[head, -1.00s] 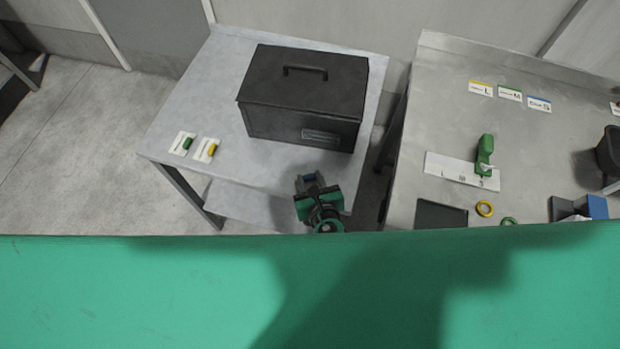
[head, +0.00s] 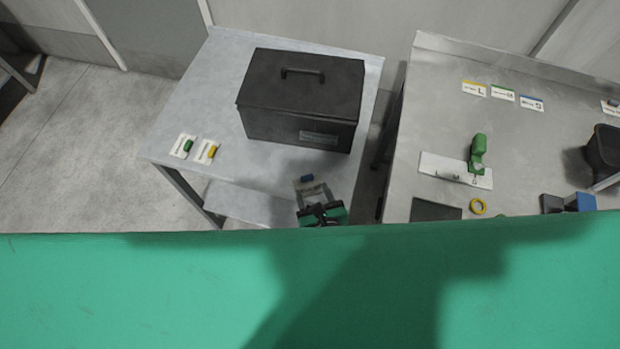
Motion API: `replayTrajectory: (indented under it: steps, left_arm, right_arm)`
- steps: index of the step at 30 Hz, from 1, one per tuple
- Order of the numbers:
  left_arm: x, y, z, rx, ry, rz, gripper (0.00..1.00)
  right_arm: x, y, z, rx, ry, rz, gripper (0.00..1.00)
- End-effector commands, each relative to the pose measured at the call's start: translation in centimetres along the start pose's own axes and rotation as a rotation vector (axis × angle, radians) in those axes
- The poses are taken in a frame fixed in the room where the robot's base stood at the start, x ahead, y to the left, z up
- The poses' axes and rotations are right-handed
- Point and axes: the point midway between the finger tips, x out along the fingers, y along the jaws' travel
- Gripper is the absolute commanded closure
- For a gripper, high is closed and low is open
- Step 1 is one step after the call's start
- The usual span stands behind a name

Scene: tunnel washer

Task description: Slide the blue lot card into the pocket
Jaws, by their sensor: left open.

━━━

PROBLEM REQUIREMENTS: Extract every line of the data exactly; pictures stay out.

RESPONSE:
[head, -1.00s] 
[head, +0.00s] 
Motion API: `replayTrajectory: (indented under it: steps, left_arm, right_arm)`
- steps: index of the step at 30 Hz, from 1, one per tuple
- Order of the numbers:
  left_arm: x, y, z, rx, ry, rz, gripper (0.00..1.00)
  right_arm: x, y, z, rx, ry, rz, gripper (0.00..1.00)
- End-effector commands, each relative to the pose measured at the call's start: translation in centimetres along the start pose's own axes and rotation as a rotation vector (axis × angle, radians) in those axes
- The poses are taken in a frame fixed in the room where the robot's base stood at the start, x ahead, y to the left, z up
- The poses' axes and rotations are right-handed
- Point and axes: the point midway between the finger tips, x out along the fingers, y along the jaws' travel
- Gripper is the absolute commanded closure
- For a gripper, high is closed and low is open
- Step 1 is one step after the call's start
- The usual span stands behind a name

Scene: tunnel washer

Task description: Slide the blue lot card into the pocket
Jaws, by their sensor: left open.

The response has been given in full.